Stored data entries
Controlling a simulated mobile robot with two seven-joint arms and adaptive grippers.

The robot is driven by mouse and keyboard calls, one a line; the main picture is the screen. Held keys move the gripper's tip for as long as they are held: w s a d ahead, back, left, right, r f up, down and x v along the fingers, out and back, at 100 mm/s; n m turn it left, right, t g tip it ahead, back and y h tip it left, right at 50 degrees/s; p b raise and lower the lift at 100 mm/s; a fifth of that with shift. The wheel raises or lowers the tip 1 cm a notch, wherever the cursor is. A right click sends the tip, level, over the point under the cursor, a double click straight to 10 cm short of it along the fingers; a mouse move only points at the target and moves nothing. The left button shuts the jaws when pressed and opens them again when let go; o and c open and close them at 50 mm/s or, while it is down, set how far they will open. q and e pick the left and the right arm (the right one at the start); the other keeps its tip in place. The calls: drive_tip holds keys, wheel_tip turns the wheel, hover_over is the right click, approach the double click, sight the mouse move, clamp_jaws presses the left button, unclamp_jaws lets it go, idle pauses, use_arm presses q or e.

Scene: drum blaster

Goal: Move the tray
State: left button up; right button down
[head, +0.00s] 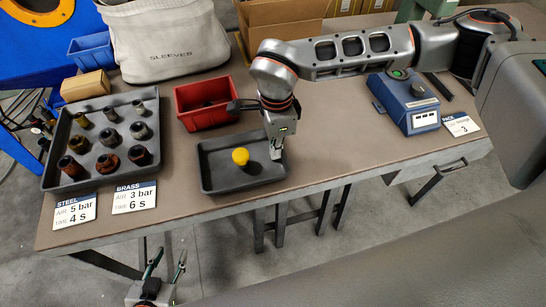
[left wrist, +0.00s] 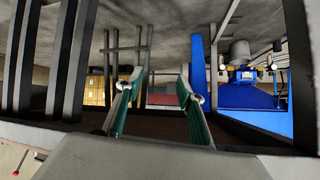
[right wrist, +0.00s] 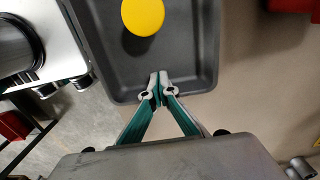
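A small dark grey tray (head: 218,184) lies near the table's front edge, with a yellow round-topped object (head: 240,156) standing in it. My right gripper (head: 277,154) points down at the tray's right end. In the right wrist view its fingertips (right wrist: 158,88) are together and overlap the near wall of the tray (right wrist: 195,82); nothing shows between them. Contact with the wall is unclear. A larger dark tray (head: 98,178) at the left holds several metal sleeves. My left gripper (head: 165,264) is open and empty in front of the table; its spread fingers show in the left wrist view (left wrist: 155,100).
A red bin (head: 203,104) stands just behind the small tray. A blue device (head: 405,101) is to the right, beneath my right arm. Label cards (head: 134,197) lie by the larger tray. A "SLEEVES" bag (head: 165,40) stands behind. Bare table lies right of the small tray.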

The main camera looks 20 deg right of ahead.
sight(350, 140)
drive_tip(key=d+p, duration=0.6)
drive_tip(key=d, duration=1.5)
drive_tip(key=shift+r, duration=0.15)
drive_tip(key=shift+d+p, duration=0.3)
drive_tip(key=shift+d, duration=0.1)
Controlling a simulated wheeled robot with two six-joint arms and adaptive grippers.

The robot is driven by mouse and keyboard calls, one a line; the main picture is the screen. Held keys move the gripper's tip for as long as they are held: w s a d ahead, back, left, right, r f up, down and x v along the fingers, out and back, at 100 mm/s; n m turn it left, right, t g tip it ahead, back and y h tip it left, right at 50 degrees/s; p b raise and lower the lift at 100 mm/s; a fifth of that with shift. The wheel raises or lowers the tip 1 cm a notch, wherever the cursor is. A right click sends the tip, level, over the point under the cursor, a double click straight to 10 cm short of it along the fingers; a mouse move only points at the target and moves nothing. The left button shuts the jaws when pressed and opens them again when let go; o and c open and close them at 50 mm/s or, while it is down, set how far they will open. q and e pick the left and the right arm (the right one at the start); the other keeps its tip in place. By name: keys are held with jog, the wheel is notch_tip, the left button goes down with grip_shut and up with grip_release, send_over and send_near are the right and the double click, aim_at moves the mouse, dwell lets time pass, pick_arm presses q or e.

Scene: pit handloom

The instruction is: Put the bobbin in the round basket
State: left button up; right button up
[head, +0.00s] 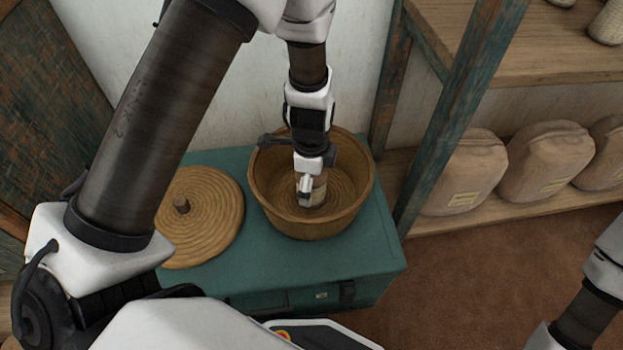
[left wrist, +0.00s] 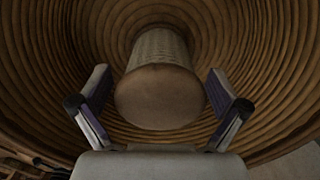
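The round basket (head: 268,200) is brown, coiled and open, and stands on a teal chest. My left gripper (head: 306,190) reaches down into it from above. The bobbin (head: 320,190) is a pale wound cylinder inside the basket, partly hidden by the gripper. In the left wrist view the bobbin (left wrist: 158,95) lies between my two spread fingers, its flat brown end towards the camera. Gaps show between the fingers and the bobbin on both sides. The basket's coiled wall (left wrist: 55,60) surrounds it. My right gripper is out of view; only part of that arm shows at lower right.
A round coiled lid (head: 215,225) with a knob lies left of the basket on the teal chest (head: 360,265). A teal shelf post (head: 450,130) rises close to the basket's right. Several tan sacks (head: 545,160) sit on the lower shelf.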

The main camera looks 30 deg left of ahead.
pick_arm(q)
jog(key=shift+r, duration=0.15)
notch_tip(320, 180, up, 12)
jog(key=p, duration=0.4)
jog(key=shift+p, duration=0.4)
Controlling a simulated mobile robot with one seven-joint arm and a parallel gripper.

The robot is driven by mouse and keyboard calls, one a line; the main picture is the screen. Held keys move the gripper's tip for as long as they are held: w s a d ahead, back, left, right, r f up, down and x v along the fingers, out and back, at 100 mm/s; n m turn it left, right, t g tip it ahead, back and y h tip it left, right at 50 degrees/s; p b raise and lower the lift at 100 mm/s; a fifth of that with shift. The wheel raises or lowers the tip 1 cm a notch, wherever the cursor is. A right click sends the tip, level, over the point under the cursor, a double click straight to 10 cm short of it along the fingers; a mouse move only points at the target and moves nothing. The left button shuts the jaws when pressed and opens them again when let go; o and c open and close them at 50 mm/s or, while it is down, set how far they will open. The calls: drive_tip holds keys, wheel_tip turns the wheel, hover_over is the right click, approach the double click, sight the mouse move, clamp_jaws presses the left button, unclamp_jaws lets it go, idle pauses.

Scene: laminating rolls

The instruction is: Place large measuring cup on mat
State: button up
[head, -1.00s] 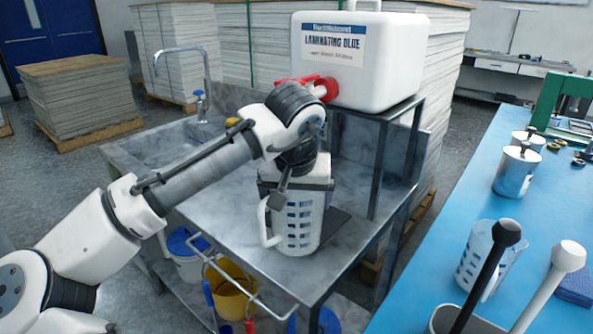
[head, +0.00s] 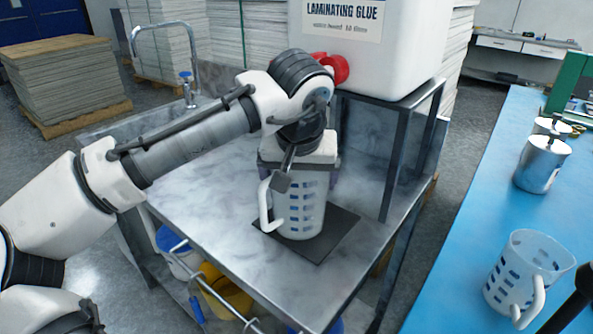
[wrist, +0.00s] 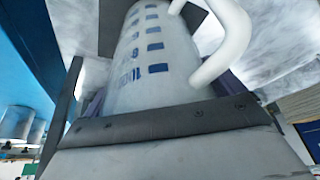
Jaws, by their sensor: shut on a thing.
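The large measuring cup (head: 300,208) is translucent white with blue marks and a white handle, upright below my gripper (head: 299,172). My gripper is shut on its upper part. The cup also fills the middle of the wrist view (wrist: 150,60), its handle at the upper right. The dark mat (head: 338,236) lies on the steel table under the cup in the head view. The cup's base appears over the mat; I cannot tell for certain whether it touches. The cup's rim is hidden by the gripper.
A white glue canister (head: 385,50) with a red tap stands on a metal stand (head: 400,150) behind the cup. A second measuring cup (head: 524,275) and metal cans (head: 541,163) stand on the blue bench (head: 470,230). The table's left part is clear.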

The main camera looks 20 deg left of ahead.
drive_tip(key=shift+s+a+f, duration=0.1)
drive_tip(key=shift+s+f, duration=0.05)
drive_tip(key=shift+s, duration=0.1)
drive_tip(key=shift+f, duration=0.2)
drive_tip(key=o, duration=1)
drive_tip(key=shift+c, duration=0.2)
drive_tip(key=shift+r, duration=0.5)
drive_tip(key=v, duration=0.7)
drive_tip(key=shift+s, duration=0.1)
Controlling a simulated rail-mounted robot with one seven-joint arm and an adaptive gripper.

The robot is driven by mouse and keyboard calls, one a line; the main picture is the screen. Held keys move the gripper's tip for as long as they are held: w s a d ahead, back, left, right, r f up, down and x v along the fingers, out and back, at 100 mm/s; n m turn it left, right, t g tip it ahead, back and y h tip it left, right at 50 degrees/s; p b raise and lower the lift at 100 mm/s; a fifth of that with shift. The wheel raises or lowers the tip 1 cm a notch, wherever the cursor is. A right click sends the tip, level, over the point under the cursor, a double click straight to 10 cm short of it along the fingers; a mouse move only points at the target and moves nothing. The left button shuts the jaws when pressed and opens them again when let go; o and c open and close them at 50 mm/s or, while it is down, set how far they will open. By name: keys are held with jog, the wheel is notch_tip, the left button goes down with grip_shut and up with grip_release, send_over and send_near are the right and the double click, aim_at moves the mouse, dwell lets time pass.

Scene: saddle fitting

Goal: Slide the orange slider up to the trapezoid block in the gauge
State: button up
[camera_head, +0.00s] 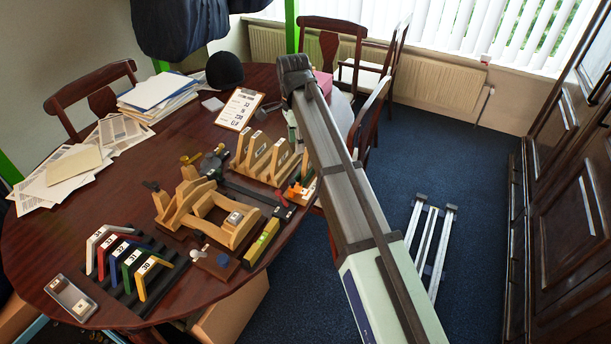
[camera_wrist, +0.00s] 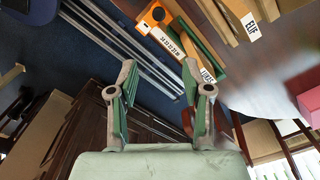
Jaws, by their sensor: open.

● Goal
Copy every line in the records above that contains the word "instruction".

● Complete answer
The instruction is: Put the bobbin in the round basket
The instruction is: Place large measuring cup on mat

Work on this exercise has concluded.